Here's the way I understand it. Lockout hubs on a 4x4 truck usually let the front tires freewheel unless the truck is in 4x4. My dad's 1991 Ford truck requires you to exit the truck and lock the hubs manually. When they are locked, this makes both front wheels to turn at the same speed. (right?)

Do the locking hubs on a deuce keep the two front wheels turning the same speed all the time, or just when the truck is in 6x6 mode?

Is it okay to drive a truck with locked front hubs on the pavement? Seems like you would want unlocked hubs on the pavement to get better grip. This is why 4x4 trucks let you unlock the hubs.
Russ81’s answer is right on the money for the first 2 questions.

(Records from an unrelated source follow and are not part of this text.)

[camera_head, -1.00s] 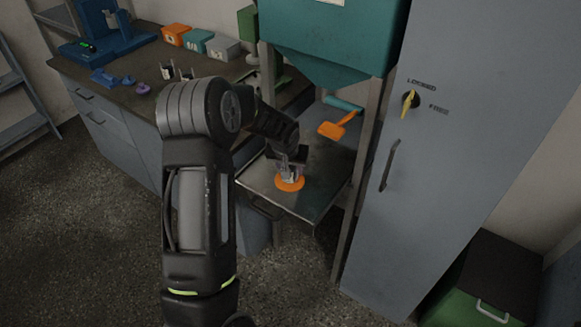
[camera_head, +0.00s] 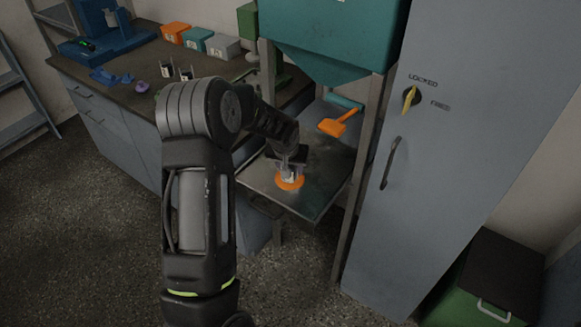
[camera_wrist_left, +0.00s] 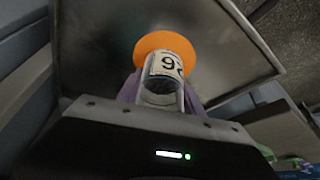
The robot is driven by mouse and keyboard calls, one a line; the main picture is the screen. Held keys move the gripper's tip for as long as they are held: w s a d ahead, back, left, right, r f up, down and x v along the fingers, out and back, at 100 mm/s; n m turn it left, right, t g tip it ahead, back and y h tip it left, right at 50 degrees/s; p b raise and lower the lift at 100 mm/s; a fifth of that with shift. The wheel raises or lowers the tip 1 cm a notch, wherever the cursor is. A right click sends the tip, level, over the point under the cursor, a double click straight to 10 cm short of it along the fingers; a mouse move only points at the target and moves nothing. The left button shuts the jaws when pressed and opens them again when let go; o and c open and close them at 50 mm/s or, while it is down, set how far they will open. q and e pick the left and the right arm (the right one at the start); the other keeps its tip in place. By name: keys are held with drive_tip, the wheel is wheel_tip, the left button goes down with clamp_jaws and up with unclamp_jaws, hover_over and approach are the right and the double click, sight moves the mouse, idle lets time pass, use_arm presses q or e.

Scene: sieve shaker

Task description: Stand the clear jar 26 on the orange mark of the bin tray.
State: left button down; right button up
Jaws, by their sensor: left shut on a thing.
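The clear jar 26 (camera_wrist_left: 162,78) has a white label with dark digits, partly visible in the left wrist view. My left gripper (camera_head: 289,168) is shut on it, with the jaws on either side. The orange mark (camera_head: 290,184) is a round disc on the metal bin tray (camera_head: 320,185). In the head view the jar is right over the mark and mostly hidden by the gripper. In the left wrist view the orange mark (camera_wrist_left: 165,42) shows around the jar's far end. I cannot tell whether the jar touches the tray. My right gripper is not in view.
An orange scoop (camera_head: 338,124) lies at the back of the tray. A teal hopper (camera_head: 325,40) hangs above, on posts beside the tray. A grey cabinet (camera_head: 450,130) stands to the right. The bench (camera_head: 130,95) at the left holds small bins and loose parts.

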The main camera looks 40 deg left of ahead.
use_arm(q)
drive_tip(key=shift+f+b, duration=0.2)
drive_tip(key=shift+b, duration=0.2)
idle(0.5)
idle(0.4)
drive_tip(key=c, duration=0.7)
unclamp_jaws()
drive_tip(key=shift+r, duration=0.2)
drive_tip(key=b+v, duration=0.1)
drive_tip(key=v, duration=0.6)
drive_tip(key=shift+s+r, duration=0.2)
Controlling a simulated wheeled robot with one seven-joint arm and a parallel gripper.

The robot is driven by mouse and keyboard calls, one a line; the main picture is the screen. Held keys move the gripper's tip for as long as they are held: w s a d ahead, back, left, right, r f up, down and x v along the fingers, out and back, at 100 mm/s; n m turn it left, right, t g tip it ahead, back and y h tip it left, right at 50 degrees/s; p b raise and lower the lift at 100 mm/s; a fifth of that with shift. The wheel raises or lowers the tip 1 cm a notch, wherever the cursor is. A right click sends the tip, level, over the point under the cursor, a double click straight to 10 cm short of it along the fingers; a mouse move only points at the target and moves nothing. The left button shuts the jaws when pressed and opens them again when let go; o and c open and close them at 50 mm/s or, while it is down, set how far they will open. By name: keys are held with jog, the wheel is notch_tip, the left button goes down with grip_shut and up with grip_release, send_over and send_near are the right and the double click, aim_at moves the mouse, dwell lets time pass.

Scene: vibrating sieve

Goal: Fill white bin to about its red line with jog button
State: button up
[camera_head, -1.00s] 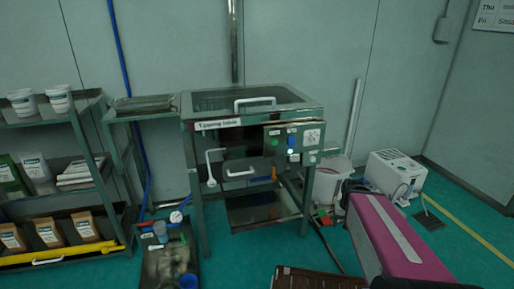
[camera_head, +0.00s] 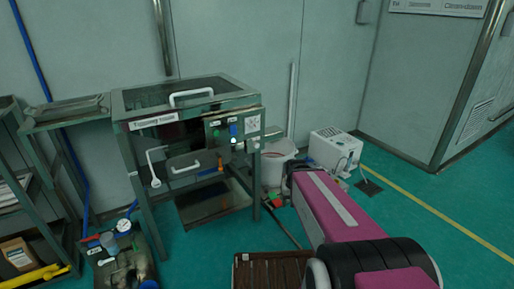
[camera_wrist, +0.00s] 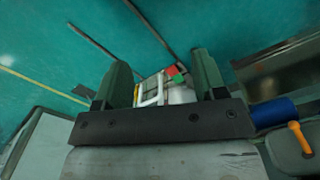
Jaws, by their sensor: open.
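The sieve machine (camera_head: 190,100) stands left of centre in the head view, its lid down. Its control panel (camera_head: 222,145) carries green and blue buttons and a small pale one; which is the jog button I cannot read. The white bin (camera_head: 268,174) stands on the floor right of the machine, partly hidden by my pink arm; a reddish tint shows inside its rim, but its fill level is unclear. My gripper (camera_wrist: 162,84) is open in the wrist view. White, red and green things show beyond its fingers; whether they are between them I cannot tell.
A white box (camera_head: 333,148) stands on the floor right of the bin. A brown slatted pallet (camera_head: 268,272) is at the front. In the wrist view a blue cylinder (camera_wrist: 275,112) and orange lever (camera_wrist: 300,138) are close at right.

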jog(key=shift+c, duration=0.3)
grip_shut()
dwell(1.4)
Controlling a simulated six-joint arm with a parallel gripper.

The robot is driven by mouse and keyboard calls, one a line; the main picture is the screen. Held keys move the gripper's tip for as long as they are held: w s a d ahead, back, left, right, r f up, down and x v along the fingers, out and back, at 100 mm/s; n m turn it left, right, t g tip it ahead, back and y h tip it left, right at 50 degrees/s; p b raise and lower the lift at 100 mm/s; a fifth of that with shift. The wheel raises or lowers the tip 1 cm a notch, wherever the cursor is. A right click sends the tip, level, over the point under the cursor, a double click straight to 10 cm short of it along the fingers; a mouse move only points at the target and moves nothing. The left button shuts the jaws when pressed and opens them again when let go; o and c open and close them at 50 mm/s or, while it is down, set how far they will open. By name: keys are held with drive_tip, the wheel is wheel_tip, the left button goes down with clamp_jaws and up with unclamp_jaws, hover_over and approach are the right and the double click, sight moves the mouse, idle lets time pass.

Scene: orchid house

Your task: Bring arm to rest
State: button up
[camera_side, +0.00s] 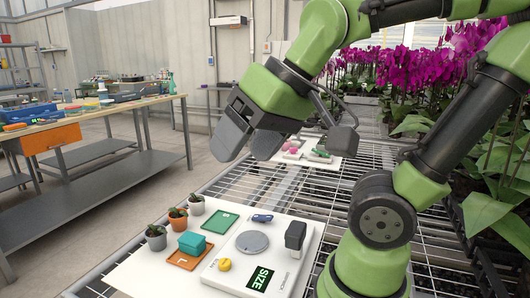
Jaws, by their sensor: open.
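My gripper (250,142) is at the end of my green and dark grey arm, in the upper middle of the side view. Its two dark fingers point down and to the left, spread apart, with nothing seen between them. It hangs in the air above the white work board (135,272) and touches nothing that I can see. My arm bends high at the top of the picture and comes down to its base at the lower right.
On the board are small potted plants (156,238), a teal box (192,243) on an orange tray (179,262), a green tray (220,222) and a white device (296,272) with a "SIZE" display. Orchids (420,75) crowd the right. A workbench (100,112) stands at left.

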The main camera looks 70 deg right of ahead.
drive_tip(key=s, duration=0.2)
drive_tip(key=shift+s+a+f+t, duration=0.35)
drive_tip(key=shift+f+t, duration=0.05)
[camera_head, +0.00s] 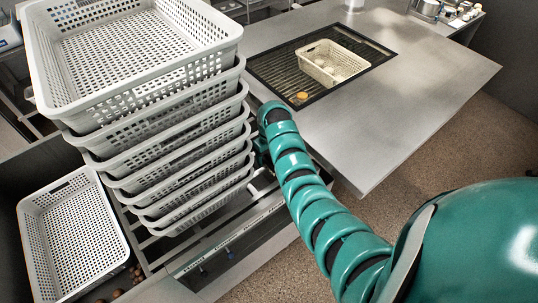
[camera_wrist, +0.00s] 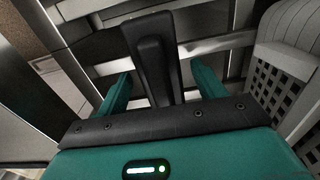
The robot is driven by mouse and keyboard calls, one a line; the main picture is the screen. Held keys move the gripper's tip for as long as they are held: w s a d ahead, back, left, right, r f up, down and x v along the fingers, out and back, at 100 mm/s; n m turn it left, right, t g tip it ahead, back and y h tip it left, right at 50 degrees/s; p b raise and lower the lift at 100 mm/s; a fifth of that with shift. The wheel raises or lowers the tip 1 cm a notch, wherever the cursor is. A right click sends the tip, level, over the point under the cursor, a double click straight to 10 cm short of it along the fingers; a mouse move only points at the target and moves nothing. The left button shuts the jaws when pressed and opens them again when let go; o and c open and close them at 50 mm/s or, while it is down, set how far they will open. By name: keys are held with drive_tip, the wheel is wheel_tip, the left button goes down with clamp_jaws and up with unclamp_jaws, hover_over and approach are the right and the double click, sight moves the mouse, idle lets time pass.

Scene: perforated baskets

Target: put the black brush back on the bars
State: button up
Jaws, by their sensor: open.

To answer your last question better, if you do drive a truck (4x4 or 6x6) on a hard, dry surface with all axles locked in and assuming that you have a standard transfer case, you will increase tire wear and strain on all your equipment, particularly your ‘U’ joints. On old M37 3/4 ton trucks this often caused the long axle in the rear to break.

Look at it this way, start with a standard 2 wheel drive, when you go around a curve the differential allows your outside wheel to speed up and your inside wheel to slow down, i.e. the name “differential”.

Now, add another drive axle, as in your dad’s 1991 Ford. When you want to go around a turn, your back axle wants to track a smaller turn than your front axle; this is what causes people to curb-hop when they don’t allow a little extra room for their back wheels. Your back axle wants to go slower than the front, but if your transfer case has your 2 drive shafts locked together so that they have to turn at the same speed, something has to give somewhere. In 4x4 conditions one tire somewhere slips.

Driving on slick roads with all wheels locked in can be very dangerous. This is because in a turn something has to slip and it will probably be one or both of your front wheels, causing loss of steering control. RULE OF THUMB: In a 4x4 (or 6x6) if you are going over 15 MPH, take it out of 4 (or 6) wheel drive.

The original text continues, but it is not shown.